Pôle Emploi discute avec les sénateurs de l’intérêt potentiel d’un revenu universel

Extrait de l’audition par la Mission d’information du Sénat de Jérôme Rivoisy, directeur général adjoint de Pôle Emploi, le 22 septembre 2016.


RÉUNION DU JEUDI 22 SEPTEMBRE 2016

AUDITION CONJOINTE D’ORGANISMES GESTIONNAIRES DE PRESTATIONS SOCIALES

M. Jean-Marie Vanlerenberghe, président . – Nous sommes réunis ce matin pour évoquer le revenu de base.

La mission commune d’information que le Sénat a créée sur le sujet et que je préside tente de faire la clarté sur cette question et de trouver un chemin entre les multiples définitions de ce que l’on appelle « revenu de base », « allocation universelle », ou encore « revenu d’existence ».

Que signifie l’expression « revenu de base » ? Que représente celui-ci ? Quel est son objet véritable ? Comment le finance-t-on ? Telles sont les questions que nous nous posons.

Une délégation de notre mission s’est déplacée en Finlande, premier pays à vouloir expérimenter le revenu de base.
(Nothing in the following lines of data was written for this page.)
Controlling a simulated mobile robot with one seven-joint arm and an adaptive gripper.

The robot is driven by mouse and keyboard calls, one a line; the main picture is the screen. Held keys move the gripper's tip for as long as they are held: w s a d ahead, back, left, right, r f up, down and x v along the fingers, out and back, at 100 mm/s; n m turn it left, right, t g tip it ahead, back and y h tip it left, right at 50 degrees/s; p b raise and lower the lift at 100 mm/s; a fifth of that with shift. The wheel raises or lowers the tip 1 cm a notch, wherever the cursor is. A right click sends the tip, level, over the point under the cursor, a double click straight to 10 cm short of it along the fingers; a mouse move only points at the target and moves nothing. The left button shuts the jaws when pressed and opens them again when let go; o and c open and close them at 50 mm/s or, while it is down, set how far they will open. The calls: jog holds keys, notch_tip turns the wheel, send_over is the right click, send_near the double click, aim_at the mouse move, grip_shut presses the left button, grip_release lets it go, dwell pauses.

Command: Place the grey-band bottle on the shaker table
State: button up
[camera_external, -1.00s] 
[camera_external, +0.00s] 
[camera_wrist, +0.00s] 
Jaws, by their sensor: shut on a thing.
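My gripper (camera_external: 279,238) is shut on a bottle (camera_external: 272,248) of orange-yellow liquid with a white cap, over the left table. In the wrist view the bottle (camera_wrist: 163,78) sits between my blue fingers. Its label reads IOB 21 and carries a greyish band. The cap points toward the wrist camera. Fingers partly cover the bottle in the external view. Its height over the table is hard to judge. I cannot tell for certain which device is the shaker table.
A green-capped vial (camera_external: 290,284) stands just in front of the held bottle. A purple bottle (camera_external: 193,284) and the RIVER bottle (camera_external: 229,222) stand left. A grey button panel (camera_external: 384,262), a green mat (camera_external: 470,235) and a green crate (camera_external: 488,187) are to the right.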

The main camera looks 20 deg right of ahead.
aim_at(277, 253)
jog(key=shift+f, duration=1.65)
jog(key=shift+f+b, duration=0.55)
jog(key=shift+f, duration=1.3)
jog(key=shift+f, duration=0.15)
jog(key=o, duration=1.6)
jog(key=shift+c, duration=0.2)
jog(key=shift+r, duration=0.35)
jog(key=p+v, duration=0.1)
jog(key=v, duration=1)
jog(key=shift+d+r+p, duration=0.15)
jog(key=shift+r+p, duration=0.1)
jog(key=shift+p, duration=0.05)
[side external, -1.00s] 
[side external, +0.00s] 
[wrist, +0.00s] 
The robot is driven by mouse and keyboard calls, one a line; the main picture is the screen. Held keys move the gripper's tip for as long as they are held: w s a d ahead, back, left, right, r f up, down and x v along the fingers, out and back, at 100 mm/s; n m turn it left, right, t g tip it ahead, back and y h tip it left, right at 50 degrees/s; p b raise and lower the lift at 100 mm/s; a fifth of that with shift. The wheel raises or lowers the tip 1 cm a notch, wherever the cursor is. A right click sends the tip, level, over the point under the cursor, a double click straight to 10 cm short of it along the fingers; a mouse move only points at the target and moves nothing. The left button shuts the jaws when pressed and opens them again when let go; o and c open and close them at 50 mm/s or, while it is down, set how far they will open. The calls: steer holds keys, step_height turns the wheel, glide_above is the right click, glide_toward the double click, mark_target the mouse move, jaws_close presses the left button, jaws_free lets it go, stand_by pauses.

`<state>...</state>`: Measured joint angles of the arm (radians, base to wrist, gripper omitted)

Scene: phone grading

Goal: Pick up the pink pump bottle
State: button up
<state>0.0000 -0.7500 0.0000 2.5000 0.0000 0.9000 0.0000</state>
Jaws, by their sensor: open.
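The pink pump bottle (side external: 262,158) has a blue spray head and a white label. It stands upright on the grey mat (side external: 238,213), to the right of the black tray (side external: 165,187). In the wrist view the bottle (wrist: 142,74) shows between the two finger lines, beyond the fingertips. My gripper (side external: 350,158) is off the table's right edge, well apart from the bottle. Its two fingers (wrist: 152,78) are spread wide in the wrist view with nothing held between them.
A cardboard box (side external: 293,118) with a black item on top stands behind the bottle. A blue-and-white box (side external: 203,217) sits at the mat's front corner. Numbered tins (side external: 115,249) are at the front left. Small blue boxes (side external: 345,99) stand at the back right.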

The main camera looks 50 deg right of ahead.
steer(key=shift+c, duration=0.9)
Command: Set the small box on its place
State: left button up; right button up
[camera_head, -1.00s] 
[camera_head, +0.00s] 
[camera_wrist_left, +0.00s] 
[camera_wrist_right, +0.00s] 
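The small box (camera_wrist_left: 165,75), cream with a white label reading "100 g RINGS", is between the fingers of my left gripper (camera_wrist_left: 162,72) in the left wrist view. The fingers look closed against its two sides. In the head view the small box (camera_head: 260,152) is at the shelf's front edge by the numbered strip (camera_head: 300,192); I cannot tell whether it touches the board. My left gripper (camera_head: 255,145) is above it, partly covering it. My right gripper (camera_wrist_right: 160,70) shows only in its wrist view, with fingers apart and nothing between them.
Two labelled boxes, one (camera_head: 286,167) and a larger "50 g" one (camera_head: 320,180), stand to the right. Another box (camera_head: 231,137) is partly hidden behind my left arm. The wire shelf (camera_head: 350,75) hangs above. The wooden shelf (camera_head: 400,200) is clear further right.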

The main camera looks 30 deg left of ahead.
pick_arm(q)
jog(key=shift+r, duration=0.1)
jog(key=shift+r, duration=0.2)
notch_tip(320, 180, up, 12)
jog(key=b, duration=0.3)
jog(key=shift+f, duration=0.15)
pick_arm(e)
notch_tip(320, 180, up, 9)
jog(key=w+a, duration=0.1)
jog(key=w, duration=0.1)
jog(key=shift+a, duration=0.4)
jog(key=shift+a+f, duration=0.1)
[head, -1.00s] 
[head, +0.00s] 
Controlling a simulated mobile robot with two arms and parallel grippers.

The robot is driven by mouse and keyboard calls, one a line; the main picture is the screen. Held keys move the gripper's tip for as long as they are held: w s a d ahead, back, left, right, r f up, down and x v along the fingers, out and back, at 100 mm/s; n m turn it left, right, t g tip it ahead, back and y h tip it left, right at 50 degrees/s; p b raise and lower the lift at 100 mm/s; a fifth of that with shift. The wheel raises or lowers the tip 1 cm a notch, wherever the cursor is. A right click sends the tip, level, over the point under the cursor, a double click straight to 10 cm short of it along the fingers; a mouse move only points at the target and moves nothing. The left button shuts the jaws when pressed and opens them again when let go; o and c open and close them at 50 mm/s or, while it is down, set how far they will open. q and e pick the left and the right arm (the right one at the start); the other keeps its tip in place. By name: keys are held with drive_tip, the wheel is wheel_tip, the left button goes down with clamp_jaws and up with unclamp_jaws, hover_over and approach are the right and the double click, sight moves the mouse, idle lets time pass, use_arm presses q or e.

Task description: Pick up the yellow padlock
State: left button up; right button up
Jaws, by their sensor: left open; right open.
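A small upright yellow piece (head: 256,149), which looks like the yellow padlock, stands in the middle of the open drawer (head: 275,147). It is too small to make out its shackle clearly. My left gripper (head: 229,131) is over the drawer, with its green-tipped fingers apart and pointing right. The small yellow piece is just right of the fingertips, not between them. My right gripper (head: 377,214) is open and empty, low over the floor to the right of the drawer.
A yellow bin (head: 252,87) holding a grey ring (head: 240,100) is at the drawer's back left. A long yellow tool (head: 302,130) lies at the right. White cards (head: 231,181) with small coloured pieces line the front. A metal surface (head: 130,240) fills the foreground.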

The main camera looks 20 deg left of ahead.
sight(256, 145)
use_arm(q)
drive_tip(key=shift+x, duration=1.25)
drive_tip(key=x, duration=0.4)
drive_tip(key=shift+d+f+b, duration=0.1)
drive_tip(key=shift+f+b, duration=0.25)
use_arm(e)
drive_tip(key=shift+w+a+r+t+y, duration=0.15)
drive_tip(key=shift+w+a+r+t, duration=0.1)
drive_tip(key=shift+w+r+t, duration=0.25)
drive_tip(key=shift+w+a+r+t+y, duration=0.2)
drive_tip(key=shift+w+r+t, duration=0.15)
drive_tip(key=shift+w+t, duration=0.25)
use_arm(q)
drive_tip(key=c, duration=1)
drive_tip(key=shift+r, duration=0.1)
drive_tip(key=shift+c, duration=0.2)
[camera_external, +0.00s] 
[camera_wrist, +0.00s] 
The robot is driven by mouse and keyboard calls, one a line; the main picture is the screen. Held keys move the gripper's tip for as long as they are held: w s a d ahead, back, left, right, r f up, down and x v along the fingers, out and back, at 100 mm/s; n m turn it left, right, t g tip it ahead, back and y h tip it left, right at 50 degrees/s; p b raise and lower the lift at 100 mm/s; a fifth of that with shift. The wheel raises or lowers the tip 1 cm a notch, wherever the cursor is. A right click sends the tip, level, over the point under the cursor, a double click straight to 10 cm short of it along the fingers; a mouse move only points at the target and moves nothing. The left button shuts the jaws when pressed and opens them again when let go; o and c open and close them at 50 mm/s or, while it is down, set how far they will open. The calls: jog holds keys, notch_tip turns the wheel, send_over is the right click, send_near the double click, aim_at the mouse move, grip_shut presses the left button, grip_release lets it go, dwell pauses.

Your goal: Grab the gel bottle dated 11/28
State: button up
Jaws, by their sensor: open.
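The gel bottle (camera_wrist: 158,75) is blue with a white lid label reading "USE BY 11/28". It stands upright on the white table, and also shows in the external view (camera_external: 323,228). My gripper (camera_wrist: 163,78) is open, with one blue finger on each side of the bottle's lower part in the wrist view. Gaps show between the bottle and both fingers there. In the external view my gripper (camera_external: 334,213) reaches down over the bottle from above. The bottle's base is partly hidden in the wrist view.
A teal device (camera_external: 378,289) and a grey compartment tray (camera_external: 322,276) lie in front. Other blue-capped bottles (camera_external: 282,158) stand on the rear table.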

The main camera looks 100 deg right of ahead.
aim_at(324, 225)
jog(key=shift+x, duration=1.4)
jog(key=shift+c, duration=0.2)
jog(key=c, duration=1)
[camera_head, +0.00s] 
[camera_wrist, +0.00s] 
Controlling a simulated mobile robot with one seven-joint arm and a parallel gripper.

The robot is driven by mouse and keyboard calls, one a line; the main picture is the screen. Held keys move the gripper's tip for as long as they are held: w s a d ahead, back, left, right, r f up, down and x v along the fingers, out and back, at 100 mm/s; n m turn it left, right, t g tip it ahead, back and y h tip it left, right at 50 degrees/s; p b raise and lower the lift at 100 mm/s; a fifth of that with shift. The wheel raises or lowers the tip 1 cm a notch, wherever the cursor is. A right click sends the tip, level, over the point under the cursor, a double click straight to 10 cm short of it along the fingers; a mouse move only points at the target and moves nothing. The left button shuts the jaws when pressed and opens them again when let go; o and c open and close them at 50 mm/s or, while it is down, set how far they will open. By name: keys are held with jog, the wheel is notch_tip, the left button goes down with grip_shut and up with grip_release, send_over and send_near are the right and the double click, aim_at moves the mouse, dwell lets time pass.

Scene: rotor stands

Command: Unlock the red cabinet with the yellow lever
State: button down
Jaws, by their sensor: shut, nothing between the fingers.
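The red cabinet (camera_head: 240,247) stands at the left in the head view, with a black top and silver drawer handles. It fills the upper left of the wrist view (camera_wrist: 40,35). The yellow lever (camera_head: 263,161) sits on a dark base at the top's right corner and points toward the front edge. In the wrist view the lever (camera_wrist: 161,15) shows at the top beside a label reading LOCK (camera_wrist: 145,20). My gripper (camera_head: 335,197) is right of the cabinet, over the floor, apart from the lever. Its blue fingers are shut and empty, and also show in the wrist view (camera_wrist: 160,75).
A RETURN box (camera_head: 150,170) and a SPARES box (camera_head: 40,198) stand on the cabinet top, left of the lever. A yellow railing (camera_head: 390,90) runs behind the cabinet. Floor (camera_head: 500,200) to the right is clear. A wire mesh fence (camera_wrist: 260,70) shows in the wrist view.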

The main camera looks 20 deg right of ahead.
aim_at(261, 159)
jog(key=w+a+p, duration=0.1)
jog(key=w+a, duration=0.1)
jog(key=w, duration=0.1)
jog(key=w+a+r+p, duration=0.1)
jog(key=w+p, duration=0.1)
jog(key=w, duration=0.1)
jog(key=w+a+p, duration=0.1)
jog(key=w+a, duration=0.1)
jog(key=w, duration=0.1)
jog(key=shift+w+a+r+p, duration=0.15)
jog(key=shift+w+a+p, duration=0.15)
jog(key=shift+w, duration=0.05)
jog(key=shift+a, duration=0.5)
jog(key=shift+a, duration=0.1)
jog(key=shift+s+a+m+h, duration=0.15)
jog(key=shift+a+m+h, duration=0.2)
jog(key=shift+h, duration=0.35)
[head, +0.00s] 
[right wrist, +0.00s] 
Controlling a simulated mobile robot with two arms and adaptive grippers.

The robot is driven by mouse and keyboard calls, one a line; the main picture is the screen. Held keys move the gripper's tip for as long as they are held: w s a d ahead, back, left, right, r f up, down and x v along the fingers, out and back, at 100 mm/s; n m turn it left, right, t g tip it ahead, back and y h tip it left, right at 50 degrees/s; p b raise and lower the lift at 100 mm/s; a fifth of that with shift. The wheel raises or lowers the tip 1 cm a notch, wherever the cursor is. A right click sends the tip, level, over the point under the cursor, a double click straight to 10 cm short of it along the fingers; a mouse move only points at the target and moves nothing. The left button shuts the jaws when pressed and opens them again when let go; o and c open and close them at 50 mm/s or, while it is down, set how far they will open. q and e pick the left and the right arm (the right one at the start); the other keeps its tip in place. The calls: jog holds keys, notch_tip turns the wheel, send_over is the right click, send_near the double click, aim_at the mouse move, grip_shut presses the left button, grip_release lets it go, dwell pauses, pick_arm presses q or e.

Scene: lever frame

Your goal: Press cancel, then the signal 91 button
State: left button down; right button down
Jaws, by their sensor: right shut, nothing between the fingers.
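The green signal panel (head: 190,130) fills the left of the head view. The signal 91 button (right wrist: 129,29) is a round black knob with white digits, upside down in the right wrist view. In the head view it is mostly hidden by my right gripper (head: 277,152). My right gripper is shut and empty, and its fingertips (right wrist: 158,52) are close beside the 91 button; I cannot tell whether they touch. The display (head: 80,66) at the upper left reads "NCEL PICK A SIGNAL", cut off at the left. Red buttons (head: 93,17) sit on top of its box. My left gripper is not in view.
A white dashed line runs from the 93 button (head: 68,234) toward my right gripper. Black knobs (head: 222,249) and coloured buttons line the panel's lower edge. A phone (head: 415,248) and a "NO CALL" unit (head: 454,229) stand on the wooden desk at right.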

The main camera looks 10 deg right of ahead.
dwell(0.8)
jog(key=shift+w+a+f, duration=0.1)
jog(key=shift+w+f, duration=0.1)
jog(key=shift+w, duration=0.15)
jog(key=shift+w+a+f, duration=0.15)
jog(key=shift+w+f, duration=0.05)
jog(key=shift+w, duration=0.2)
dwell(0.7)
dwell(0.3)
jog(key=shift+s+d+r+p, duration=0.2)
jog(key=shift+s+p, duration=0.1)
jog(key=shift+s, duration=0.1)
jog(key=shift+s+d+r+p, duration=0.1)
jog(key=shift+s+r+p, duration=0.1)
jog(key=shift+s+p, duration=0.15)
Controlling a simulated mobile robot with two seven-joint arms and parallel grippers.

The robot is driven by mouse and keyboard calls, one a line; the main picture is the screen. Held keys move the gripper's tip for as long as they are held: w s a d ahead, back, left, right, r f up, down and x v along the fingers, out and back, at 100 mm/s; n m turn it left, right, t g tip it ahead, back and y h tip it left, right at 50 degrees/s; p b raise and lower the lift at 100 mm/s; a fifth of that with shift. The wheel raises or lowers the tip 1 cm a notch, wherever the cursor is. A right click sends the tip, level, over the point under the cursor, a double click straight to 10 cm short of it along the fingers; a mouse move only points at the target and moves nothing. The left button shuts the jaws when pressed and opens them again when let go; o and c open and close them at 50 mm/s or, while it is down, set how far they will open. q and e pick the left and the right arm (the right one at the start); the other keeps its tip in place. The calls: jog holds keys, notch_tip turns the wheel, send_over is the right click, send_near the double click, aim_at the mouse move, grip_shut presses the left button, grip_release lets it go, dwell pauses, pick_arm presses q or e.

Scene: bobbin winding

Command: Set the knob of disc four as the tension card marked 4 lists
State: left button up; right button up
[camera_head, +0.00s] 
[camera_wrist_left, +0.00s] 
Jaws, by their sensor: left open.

En réalité, cette expérimentation aura un objet réduit, puisqu’elle concernera, pour l’essentiel – à moins que le Gouvernement et le Parlement n’en décident autrement, ce qui est encore possible, puisque le projet va être soumis au Parlement dans les prochaines semaines -, les chômeurs éloignés de l’emploi. Elle ressemble donc un peu à d’autres expérimentations en cours dans notre pays, notamment au projet « territoires zéro chômeur de longue durée », même si elle n’est pas de même nature.

Nous nous rendrons à La Haye la semaine prochaine pour observer une expérimentation conduite aux Pays-Bas, même si celle-ci, selon les informations dont nous disposons, est de moindre ampleur : son périmètre géographique est bien plus circonscrit.

La mission étudiera la faisabilité de l’expérimentation d’un revenu de base, les conditions de celle-ci et le public à cibler. Hélas, nous savons d’ores et déjà que nous n’aurons pas la possibilité de modifier notre système fiscal. Or, n’ayant pas de gisements de diamant comme la Namibie ou de réserves de pétrole comme l’Alaska, nous n’avons pas de rente à distribuer… Il faudra bien trouver les moyens nécessaires. Sans réforme fiscale ad hoc , la mise en place d’un revenu de base sera difficile dans le contexte actuel.

On voit bien que, pour que l’expérimentation ne soit pas biaisée, nous devons nous poser un certain nombre de questions.

D’après ce que j’ai pu lire, le Premier ministre trouverait quelque vertu à l’allocation universelle. Au reste, j’ai lu beaucoup de choses sur le sujet, y compris des horreurs, et beaucoup d’à-peu-près sur la question du financement…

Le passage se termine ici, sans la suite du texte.